GIVEN DATA start
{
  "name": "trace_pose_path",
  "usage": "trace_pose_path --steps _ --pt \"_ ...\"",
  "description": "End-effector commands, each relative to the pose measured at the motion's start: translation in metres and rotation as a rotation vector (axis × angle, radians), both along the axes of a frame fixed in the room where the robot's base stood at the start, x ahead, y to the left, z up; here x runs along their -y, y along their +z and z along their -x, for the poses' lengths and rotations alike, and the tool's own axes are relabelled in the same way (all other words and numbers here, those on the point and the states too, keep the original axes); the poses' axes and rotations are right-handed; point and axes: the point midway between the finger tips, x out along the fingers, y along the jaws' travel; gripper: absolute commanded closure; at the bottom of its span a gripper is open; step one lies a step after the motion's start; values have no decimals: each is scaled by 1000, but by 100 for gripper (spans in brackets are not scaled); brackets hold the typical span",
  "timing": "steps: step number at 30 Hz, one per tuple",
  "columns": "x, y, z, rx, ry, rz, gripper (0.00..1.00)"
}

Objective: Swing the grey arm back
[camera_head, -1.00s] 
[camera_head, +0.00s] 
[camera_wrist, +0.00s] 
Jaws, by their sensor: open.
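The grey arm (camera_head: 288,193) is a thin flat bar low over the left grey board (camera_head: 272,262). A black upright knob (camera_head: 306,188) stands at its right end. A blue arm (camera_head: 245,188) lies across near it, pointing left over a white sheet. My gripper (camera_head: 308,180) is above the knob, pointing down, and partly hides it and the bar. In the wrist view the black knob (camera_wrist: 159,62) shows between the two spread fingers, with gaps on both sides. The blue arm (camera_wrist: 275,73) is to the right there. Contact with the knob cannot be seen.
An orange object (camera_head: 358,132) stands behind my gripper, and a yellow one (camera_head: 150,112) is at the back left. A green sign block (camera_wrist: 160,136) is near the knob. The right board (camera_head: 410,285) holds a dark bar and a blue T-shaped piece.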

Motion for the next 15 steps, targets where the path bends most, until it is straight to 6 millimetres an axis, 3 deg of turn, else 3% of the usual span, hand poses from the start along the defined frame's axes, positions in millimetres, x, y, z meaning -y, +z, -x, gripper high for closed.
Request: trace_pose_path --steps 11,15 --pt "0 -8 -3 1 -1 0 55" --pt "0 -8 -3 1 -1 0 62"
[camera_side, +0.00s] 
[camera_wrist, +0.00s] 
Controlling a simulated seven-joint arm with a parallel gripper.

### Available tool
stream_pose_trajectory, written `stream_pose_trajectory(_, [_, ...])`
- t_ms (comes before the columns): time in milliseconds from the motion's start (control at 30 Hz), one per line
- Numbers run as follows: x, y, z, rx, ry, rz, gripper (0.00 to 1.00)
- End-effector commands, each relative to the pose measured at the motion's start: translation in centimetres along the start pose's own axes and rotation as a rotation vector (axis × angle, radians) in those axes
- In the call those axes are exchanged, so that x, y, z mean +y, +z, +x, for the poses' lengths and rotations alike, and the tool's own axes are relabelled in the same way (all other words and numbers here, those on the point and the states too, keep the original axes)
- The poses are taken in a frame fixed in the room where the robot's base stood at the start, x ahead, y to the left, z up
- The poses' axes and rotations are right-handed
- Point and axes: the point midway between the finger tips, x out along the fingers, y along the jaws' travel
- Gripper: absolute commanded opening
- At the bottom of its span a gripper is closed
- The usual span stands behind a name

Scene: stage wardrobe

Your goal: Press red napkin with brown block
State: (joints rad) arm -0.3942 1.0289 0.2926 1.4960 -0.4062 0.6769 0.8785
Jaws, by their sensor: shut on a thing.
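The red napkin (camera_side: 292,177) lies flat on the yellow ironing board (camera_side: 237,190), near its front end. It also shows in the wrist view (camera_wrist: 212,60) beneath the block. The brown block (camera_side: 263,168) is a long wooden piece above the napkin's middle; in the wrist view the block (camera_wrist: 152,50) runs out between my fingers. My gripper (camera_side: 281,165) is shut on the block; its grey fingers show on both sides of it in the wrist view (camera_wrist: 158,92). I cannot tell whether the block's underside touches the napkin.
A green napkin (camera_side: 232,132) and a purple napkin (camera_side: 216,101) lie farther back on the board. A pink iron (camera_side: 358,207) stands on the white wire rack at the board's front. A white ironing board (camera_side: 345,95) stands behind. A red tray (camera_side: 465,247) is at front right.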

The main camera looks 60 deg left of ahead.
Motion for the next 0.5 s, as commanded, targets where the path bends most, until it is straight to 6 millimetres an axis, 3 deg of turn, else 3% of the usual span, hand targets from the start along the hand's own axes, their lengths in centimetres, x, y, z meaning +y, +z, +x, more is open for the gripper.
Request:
GIVEN DATA end
SHORT EXERCISE =
Give back exactly the lines running from the line that contains "- Point and" through the line that contains "Scene: stage wardrobe", and nothing outside them.

ANSWER FOR THE TASK =
- Point and axes: the point midway between the finger tips, x out along the fingers, y along the jaws' travel
- Gripper: absolute commanded opening
- At the bottom of its span a gripper is closed
- The usual span stands behind a name

Scene: stage wardrobe

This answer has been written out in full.